Jesus told this tale so that we would see clearly the differences between a life not of His Kingdom and one that follow Christ.
They each had their own type of foundation – one of sand, and the other of rock.
• The first hears the Word and then builds upon it.
• The second hears the Word but chooses to ignore it
How do you get to be like the first builder? Jesus tells us– Be the one who “hears my words, and acts on them.”
James 1:22 – Do not merely listen to the word, and so deceive yourselves. Do what it says.
Jesus didn’t preach this message so it would sound nice or so that we could sit around and discuss it. He preached it so that we could act on it. He wants you to ask yourself, “Who do you follow?” Now, don’t answer with words. Answer with action.
Why did Christ finish His Sermon on the Plain with a house being destroyed?
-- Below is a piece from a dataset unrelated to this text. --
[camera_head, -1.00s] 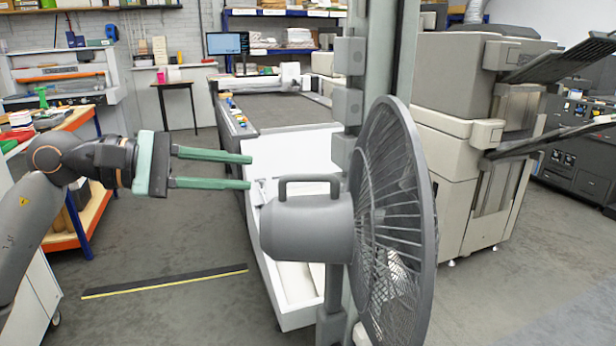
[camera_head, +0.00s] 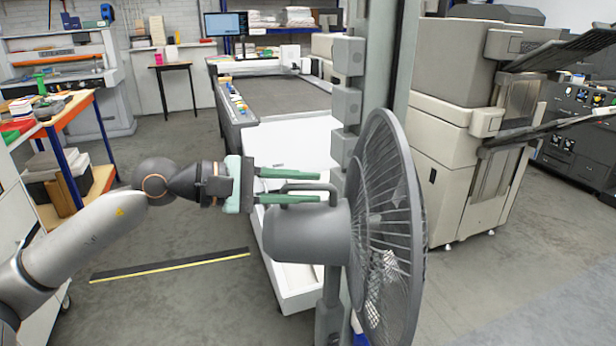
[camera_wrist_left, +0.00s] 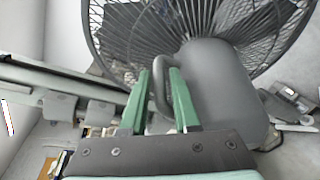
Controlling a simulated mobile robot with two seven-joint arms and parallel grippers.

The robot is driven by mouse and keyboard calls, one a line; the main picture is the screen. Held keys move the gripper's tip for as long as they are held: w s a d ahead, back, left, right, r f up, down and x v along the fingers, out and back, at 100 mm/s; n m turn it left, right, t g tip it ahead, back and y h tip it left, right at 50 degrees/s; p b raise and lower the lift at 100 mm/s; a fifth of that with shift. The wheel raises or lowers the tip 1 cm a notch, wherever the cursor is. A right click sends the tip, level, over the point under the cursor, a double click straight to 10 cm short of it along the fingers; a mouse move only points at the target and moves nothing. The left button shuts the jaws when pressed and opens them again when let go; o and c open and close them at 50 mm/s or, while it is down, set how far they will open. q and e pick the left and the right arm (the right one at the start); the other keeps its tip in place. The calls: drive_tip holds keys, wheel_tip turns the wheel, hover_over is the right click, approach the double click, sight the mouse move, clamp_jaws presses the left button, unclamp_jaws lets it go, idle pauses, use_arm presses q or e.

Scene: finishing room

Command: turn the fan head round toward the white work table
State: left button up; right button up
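The fan head has a grey motor housing (camera_head: 305,236) with a loop handle on top, and a round wire cage (camera_head: 385,240). The cage faces right in the head view, and the housing points left. My left gripper (camera_head: 325,187) has two green fingers, apart, at the handle. In the left wrist view the handle (camera_wrist_left: 160,85) passes between the open fingers (camera_wrist_left: 168,75); I cannot tell if they touch it. The cage (camera_wrist_left: 200,25) lies beyond. A long table with a white front part (camera_head: 295,145) stands behind the fan; I cannot tell whether it is the work table named.
A grey post (camera_head: 385,60) rises just behind the fan. A large beige machine (camera_head: 465,130) stands to the right. A wooden-topped bench (camera_head: 75,105) is at the left. A black and yellow floor strip (camera_head: 170,266) lies on open floor left of the fan.

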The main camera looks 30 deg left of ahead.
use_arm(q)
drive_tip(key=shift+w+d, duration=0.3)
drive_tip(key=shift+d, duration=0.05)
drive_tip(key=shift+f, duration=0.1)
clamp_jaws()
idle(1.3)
Again, it comes back to Geography.
You see it was Geography, “where the house was built”, that had it destroyed. It was built on the shifting sand of the world. The parable is about a destroyed home. One of the most basic needs of humans is shelter. The man would build again. The question is “where?” And would he pay attention this time to the foundation?
We each get a chance to rebuild our lives as well. Christ wants to rebuild in you His Kingdom. He wants you to worry about the geography of your faith. Are you on the shifty sand, or the golden foundation of Christ’s Words?
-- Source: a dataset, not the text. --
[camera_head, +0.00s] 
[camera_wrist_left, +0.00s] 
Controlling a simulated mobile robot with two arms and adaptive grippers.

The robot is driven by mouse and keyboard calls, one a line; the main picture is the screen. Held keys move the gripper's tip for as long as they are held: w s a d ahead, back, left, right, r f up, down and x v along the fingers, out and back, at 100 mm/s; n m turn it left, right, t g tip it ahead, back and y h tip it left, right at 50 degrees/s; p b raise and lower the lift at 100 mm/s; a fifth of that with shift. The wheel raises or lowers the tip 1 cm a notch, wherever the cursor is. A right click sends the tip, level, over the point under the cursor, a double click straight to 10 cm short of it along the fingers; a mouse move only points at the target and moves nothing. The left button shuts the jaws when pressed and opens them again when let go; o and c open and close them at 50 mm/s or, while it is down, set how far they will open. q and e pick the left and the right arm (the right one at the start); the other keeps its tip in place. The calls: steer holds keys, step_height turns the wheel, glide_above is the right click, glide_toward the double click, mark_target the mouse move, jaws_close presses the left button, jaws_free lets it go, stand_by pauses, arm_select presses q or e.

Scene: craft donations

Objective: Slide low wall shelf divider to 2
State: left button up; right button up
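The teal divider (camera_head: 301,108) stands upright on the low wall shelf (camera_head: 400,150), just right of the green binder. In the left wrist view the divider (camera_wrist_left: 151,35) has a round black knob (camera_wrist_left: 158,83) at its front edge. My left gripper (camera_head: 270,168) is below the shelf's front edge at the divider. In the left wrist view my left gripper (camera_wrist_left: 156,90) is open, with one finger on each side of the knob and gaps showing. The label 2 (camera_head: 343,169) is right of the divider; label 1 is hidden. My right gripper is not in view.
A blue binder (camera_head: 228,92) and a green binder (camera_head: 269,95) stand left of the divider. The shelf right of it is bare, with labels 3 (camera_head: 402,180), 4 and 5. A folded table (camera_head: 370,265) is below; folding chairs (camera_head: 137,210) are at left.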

So move from good to golden by:
1. Giving your life to Christ – believe, repent, confess, be baptized, and live the golden life.
2. Making a U-Turn – maybe you bought into the world’s lie – living a good life is enough, but today you want to come back and live the golden life.
3. Asking for prayer – maybe there is something that you want to live out in the golden life, but need God’s help.